The Kicks You Wear, Vol. 86 — What's the point, exactly?

Diving in on the SNKRS app's true purpose

Goooood morning, folks! Welcome back to the Kicks You Wear! Thanks so much for rocking with me this morning.

I did another podcast! Jumped on Keeping Stock with the homie Julian Gray to chat it up about Steph Curry and whatever the hell is going on at Under Armour. Take some time to listen to that here! I never say this about anything I do — especially when I speak — but, trust me, it’s a great listen.

With that out of the way, let’s dive in.

The SNKRS app’s real job

(Photo by Kristian Egelund on Unsplash)

Nike’s SNKRS app has become the bane of our collective sneaker loving existence. It feels impossible to buy shoes off of the SNKRS app.

Eh, let’s keep it real. It basically is impossible. Between the low quantity, high demand, and the bugginess of the app the chances of successfully buying the app’s hyped pairs are slim. That’s why I’ve been thinking about this tweet (h/t the homie Justin Gage) for a week now.

Yes, what exactly is the point of SNKRS? At it’s core, it’s a tool for us to buy shoes with. But…so few of us actually get to buy shoes with it. So why does it exist?
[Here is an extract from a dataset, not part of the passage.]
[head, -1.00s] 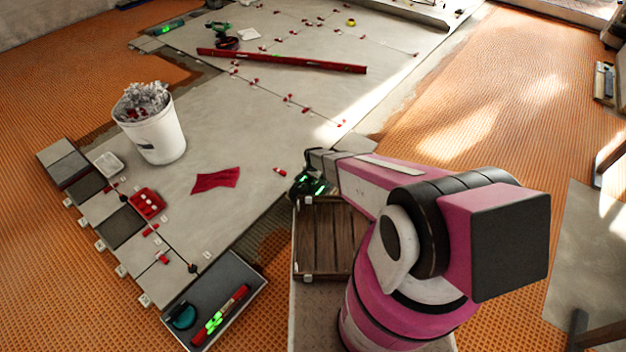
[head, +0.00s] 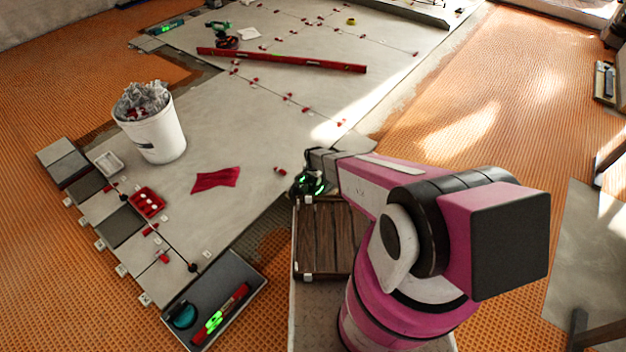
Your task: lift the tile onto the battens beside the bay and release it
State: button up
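My gripper (head: 308,184) is a small dark shape with green lights at the end of my pink arm, by the right edge of the pale tiled bay (head: 240,125). Its fingers are too small and dark to tell whether they are open or hold anything. I cannot pick out a single lifted tile; the area behind and below the gripper is partly hidden by my arm. Dark wooden slats (head: 328,236) in a pale frame lie just below the gripper in the picture; I cannot tell whether these are the battens.
A white bucket (head: 155,138) of crumpled waste, a red box (head: 148,204), a red cloth (head: 215,180) and a long red level (head: 280,60) rest on the tiles. A grey tray (head: 238,275) with tools lies at the front. Orange matting (head: 520,100) to the right is mostly clear.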

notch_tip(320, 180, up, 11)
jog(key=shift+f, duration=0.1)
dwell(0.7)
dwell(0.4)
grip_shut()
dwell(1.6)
I thought about it for a while and here’s the answer I landed upon.

The SNKRS app isn’t a tool for the consumer. Instead, it’s Nike’s digital hype machine. They turn the principles of supply and demand into a game and use that game to get the consumer to promote the brand even more — whether they get the product or not.

  • Folks jump on the app and try to get hyped shoes every weekend. For the folks who do? They’re ecstatic. They want to share, so they post the “GOT EM” screen in a tweet. They call it a W. What it really is is a Nike ad.

  • Even for the folks who didn’t get them, there’s an actual “Didn’t get em” screen to post, too. They call that an L. This, too, is really a Nike ad.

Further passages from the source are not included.